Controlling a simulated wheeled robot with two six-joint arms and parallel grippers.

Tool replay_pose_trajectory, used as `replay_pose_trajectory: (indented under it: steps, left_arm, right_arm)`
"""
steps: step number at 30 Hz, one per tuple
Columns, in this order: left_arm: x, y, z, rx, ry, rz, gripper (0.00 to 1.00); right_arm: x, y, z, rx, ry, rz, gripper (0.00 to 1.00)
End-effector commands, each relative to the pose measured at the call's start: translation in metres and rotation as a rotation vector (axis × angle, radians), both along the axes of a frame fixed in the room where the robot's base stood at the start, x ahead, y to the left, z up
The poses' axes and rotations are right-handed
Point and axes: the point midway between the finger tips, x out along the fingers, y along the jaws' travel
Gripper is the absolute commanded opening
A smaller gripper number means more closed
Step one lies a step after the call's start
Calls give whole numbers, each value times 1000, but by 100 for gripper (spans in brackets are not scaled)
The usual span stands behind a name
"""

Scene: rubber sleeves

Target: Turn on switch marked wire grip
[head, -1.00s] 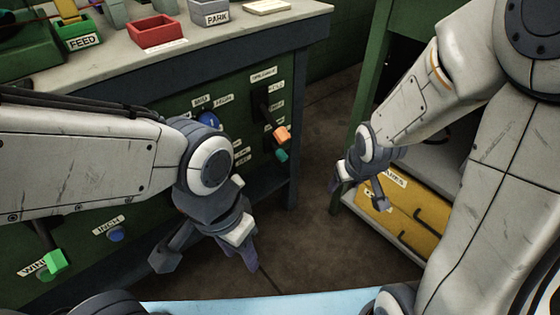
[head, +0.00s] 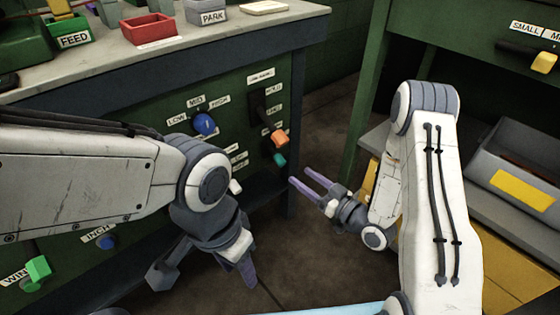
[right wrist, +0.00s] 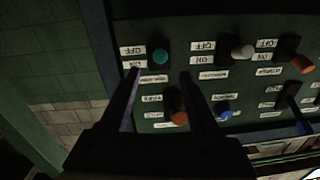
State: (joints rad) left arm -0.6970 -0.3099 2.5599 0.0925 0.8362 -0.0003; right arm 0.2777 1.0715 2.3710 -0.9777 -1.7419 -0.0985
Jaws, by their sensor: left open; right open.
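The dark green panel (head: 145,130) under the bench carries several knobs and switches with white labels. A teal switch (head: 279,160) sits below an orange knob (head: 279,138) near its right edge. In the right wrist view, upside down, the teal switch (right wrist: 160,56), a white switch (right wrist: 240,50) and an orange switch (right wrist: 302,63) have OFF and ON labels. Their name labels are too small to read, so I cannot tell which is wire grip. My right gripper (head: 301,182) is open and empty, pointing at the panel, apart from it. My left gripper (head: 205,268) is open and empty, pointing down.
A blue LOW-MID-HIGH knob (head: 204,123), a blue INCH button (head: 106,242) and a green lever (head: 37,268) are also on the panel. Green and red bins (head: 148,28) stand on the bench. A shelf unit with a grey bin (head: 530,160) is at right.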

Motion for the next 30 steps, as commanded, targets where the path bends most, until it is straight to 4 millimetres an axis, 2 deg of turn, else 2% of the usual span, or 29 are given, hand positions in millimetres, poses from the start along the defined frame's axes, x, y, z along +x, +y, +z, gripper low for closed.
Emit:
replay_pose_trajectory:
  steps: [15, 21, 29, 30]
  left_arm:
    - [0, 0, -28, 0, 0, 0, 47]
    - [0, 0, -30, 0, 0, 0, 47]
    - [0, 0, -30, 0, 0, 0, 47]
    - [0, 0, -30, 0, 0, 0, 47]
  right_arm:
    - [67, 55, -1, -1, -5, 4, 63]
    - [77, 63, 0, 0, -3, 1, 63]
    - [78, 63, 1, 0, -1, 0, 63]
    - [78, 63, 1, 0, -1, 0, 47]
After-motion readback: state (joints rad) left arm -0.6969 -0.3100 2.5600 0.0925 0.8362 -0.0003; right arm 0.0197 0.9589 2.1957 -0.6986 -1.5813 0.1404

---

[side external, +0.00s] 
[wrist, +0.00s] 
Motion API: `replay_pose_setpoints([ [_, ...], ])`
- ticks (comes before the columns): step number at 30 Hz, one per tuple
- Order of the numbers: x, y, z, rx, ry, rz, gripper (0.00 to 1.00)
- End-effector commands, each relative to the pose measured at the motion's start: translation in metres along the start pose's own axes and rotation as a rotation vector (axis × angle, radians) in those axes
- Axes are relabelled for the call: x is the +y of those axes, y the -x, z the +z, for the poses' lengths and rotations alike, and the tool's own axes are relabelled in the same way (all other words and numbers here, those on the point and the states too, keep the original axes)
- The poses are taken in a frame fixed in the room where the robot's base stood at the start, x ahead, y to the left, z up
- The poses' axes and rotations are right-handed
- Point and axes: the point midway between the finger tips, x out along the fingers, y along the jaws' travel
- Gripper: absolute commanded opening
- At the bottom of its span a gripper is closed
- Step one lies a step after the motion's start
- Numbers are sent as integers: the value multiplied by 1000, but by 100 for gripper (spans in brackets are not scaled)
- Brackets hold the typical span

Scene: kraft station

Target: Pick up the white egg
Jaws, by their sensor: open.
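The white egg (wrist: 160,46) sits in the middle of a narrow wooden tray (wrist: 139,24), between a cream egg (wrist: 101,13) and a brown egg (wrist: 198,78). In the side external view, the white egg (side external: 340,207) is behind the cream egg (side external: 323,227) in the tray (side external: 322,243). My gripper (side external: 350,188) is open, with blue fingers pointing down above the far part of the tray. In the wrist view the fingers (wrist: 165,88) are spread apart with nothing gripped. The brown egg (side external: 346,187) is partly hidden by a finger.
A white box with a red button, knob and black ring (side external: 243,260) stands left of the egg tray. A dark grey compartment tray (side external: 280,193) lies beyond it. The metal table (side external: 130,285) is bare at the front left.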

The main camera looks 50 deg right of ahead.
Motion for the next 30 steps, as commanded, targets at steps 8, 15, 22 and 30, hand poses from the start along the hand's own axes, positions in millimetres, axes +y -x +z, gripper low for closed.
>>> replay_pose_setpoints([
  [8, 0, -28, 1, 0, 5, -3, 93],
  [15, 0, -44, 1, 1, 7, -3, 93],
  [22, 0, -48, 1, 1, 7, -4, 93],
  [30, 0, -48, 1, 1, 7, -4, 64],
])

# Work required
Begin with the line that contains "Controlling a simulated" and end with the line that contains "State: (joints rad)"; write out both and all lines between exactly, but no pictures.

# Output
Controlling a simulated wheeled robot with two six-joint arms and parallel grippers.

Tool replay_pose_trajectory, used as `replay_pose_trajectory: (indented under it: steps, left_arm, right_arm)`
"""
steps: step number at 30 Hz, one per tuple
Columns, in this order: left_arm: x, y, z, rx, ry, rz, gripper (0.00 to 1.00); right_arm: x, y, z, rx, ry, rz, gripper (0.00 to 1.00)
End-effector commands, each relative to the pose measured at the call's start: translation in metres and rotation as a rotation vector (axis × angle, radians), both along the axes of a frame fixed in the room where the robot's base stood at the start, x ahead, y to the left, z up
The poses' axes and rotations are right-handed
Point and axes: the point midway between the finger tips, x out along the fingers, y along the jaws' travel
Gripper is the absolute commanded opening
A smaller gripper number means more closed
Step one lies a step after the call's start
Calls give whole numbers, each value times 1000, but by 100 for gripper (spans in brackets are not scaled)
The usual span stands behind a name
"""

Scene: rubber sleeves

Target: Turn on switch marked wire grip
[head, -1.00s] 
[head, +0.00s] 
[right wrist, +0.00s] 
State: (joints rad) left arm -0.6970 -0.3099 2.5599 0.0925 0.8362 -0.0003; right arm 0.2777 1.0715 2.3710 -0.9777 -1.7419 -0.0985

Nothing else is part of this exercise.